## [Aim of the exercise]
Write the listing below out again exactly, dropping the images.
┏━━
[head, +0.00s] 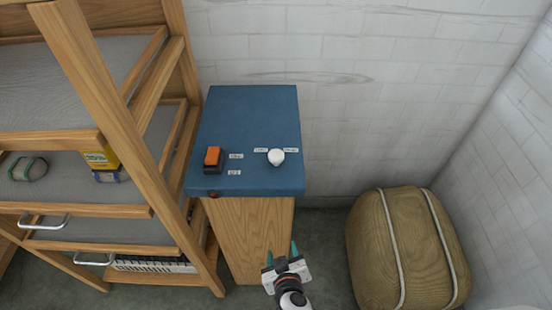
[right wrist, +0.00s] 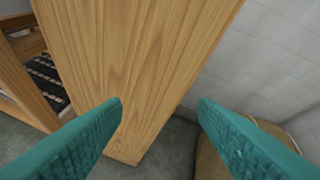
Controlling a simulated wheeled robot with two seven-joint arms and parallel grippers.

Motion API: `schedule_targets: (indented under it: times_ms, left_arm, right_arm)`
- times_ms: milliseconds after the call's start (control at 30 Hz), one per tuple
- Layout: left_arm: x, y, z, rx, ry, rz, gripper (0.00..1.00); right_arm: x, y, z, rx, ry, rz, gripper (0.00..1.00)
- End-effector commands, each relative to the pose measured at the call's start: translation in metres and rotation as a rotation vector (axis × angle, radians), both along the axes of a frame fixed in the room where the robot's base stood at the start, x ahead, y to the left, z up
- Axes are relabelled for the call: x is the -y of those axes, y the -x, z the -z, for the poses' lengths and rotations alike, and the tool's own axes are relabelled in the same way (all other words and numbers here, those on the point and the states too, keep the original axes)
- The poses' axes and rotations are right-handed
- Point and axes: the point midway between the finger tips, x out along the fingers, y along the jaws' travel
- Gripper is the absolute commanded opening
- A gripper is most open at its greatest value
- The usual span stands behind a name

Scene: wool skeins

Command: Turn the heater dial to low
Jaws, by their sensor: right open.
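The heater dial (head: 276,157) is a small white knob on the blue top (head: 250,108) of a wooden stand. Small white labels lie at its upper left and upper right; their print is too small to read. My right gripper (head: 281,252) is open and empty, low in front of the stand, well below the top and apart from the dial. In the right wrist view its two teal fingers (right wrist: 160,105) are spread, with the stand's wooden side (right wrist: 130,60) beyond them. The dial is not in the right wrist view. My left gripper is not in view.
An orange switch (head: 212,157) with labels is left of the dial. A wooden shelf rack (head: 120,120) with grey shelves stands close on the left. A strapped tan bale (head: 408,250) sits on the floor at right. A white brick wall (head: 400,70) is behind.

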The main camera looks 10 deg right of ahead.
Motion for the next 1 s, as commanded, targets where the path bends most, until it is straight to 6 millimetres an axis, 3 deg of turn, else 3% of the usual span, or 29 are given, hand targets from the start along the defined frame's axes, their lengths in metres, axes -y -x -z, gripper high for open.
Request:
┗━━
## [Task answer]
[head, +0.00s] 
[right wrist, +0.00s] 
Controlling a simulated wheeled robot with two seven-joint arms and parallel grippers.

Motion API: `schedule_targets: (indented under it: times_ms, left_arm, right_arm)`
- times_ms: milliseconds after the call's start (control at 30 Hz), one per tuple
- Layout: left_arm: x, y, z, rx, ry, rz, gripper (0.00..1.00); right_arm: x, y, z, rx, ry, rz, gripper (0.00..1.00)
- End-effector commands, each relative to the pose measured at the call's start: translation in metres and rotation as a rotation vector (axis × angle, radians), both along the axes of a frame fixed in the room where the robot's base stood at the start, x ahead, y to the left, z up
- Axes are relabelled for the call: x is the -y of those axes, y the -x, z the -z, for the poses' lengths and rotations alike, and the tool's own axes are relabelled in the same way (all other words and numbers here, those on the point and the states too, keep the original axes)
- The poses' axes and rotations are right-handed
- Point and axes: the point midway between the finger tips, x out along the fingers, y along the jaws' travel
- Gripper is the absolute commanded opening
- A gripper is most open at its greatest value
- The usual span stands behind a name

Scene: wool skeins

Command: Turn the heater dial to low
Jaws, by their sensor: right open.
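The heater dial (head: 276,157) is a small white knob on the blue top (head: 250,108) of a wooden stand. Small white labels lie at its upper left and upper right; their print is too small to read. My right gripper (head: 281,252) is open and empty, low in front of the stand, well below the top and apart from the dial. In the right wrist view its two teal fingers (right wrist: 160,105) are spread, with the stand's wooden side (right wrist: 130,60) beyond them. The dial is not in the right wrist view. My left gripper is not in view.
An orange switch (head: 212,157) with labels is left of the dial. A wooden shelf rack (head: 120,120) with grey shelves stands close on the left. A strapped tan bale (head: 408,250) sits on the floor at right. A white brick wall (head: 400,70) is behind.

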The main camera looks 10 deg right of ahead.
Motion for the next 1 s, as commanded, targets where the path bends most, until it is straight to 6 millimetres an axis, 3 deg of turn, else 3% of the usual span, or 29 are given, hand targets from the start along the defined frame's axes, their lengths in metres, axes -y -x -z, gripper high for open.
Request:

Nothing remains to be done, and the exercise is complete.